ジョン・スコルジー著。ハヤカワ文庫。
コロニー防衛軍のなかでも勇猛果敢で知られるゴースト部隊の隊員は、防衛軍に志願したものの、軍務につくまえに死んだ地球人のクローンで構成されている。だが、新たに部隊員となったジェレド・ディラックは、天才科学者ブーティンの遺伝子から作られたクローンだった。恐るべきエイリアン種族と手をくんだ裏切り者ブーティンの情報を得るべく誕生させられたディラックの熾烈な戦いと数奇な運命を迫真の筆致で描く話題作。 (裏表紙引用)
ゆきあや絶賛の『老人と宇宙』に続く第2弾。
前作の、「老人が志願兵士となって若い身体を手に入れる」物語はとりあえず終了となっていたようだ。この続編では老人ネタは脇に寄せられていて、随分前回とは内容が違う。しかし、老人じゃなくなった途端につまらなくなったと感じるかどうかはここに何を期待するかどうかだろう。

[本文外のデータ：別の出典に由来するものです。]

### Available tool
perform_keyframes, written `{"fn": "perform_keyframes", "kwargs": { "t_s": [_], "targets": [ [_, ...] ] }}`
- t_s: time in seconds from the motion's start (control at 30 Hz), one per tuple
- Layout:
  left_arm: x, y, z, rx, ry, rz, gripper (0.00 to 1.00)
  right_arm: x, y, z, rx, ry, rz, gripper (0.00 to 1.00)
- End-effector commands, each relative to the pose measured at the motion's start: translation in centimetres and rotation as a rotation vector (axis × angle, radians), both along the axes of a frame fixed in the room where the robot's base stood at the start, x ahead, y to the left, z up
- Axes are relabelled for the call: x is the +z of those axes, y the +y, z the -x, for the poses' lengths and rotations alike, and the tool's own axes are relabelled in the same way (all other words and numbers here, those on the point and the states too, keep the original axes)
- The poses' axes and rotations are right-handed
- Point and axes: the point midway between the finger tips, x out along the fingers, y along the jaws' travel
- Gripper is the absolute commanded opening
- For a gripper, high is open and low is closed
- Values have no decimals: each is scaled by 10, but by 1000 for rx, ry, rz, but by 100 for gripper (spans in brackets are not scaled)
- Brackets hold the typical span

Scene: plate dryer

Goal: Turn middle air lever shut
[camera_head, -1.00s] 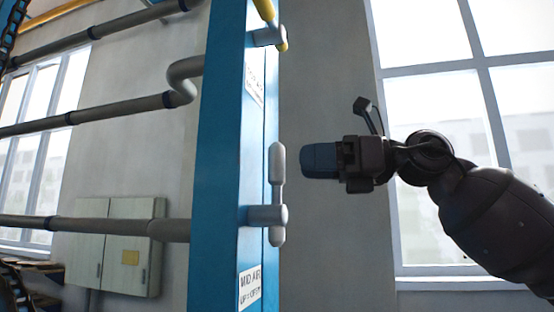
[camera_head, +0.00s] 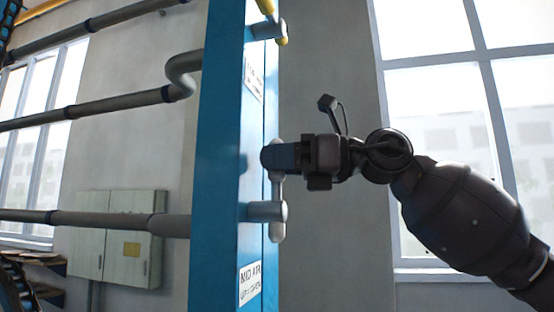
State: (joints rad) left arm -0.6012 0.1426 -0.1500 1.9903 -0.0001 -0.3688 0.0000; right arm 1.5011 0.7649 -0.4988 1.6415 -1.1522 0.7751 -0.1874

前作の持ち味ともなっていた「個人の誇り」が健在であった事が何よりも嬉しい。科学者ブーティンのクローンでしかないジェレドが、コロニー防衛軍の狙いを外れて自我を持っているのが楽しめる要素だろう。クローン達と共に、意識や情報を共有し、SF映画や小説のブームが起こるくだりもユーモアがあって最高だ。人類に優れたユーモアがあると豪語する人物とジェレドのやり取りが笑える。

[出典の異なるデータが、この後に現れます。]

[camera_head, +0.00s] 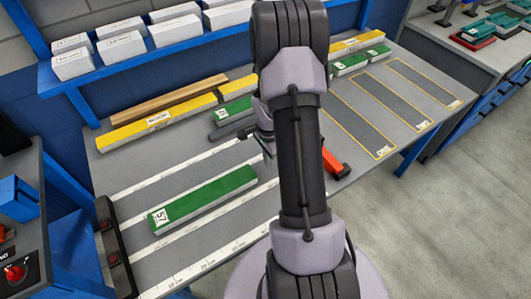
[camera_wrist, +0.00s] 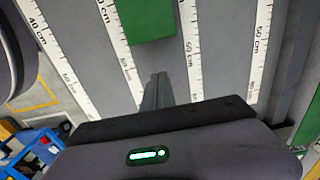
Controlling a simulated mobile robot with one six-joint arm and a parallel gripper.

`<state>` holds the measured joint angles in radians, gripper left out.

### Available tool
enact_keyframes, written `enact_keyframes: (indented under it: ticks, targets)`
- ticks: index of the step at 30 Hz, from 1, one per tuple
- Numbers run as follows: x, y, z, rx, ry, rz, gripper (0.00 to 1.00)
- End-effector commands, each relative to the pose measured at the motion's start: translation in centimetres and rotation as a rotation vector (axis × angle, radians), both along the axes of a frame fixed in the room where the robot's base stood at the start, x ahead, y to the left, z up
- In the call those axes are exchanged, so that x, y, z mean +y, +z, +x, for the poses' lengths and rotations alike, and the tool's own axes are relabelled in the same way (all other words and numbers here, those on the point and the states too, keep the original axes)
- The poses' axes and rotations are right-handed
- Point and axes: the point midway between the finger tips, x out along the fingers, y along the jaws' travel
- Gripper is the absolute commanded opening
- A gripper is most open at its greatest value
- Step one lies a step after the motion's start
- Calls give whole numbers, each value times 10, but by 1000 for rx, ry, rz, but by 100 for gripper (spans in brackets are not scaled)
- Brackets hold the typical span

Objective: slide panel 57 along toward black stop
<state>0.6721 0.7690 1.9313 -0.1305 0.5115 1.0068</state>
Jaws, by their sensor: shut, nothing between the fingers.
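Panel 57 (camera_head: 205,198) is a long green block lying flat in a lane between white ruler strips, with its "57" label at its left end. The black stop (camera_head: 112,245) is a dark bar across the left end of the lanes, with a gap between it and the panel. My gripper (camera_head: 266,143) is partly hidden behind my arm in the head view. In the wrist view the gripper (camera_wrist: 156,82) is shut and empty over the grey lane. The end of a green panel (camera_wrist: 148,18), seemingly panel 57, lies ahead of the fingertips, apart from them; its label is out of view.
Yellow bars (camera_head: 157,121) and a wooden strip (camera_head: 165,100) lie along the back. A smaller green panel (camera_head: 232,114) lies behind panel 57. A red-orange object (camera_head: 335,164) is right of my arm. Yellow-outlined zones (camera_head: 395,100) at right look empty.

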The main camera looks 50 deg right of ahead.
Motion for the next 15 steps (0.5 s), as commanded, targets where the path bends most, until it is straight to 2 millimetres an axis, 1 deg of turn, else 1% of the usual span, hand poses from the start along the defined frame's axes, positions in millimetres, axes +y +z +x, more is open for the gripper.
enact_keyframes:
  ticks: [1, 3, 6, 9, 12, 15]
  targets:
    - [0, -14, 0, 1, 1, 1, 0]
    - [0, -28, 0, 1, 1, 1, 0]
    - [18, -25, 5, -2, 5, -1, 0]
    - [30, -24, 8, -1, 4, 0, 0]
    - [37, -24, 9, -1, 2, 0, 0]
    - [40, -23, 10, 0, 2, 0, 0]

後半は他種族との戦争がメインとなっている。ブーティンは何ゆえに裏切り者となったのか?ジェレドにブーティンの意識は宿るのか?ジェレドと共に闘い育った仲間との死別や幼いゾーイとの心の疎通など、泣かせどころもたくさん。コロニー防衛軍が意外と冷酷だったりして、ジェレドの純粋さが際立つ。
ああ、ジェレド・・・。。。好きだったのに。。
クローンの運命は決まっていても、魂はそこにあったんだね。
そして物語は続く。希望あるラストに感動しつつ、第3弾で懐かしのジョンに会いましょう。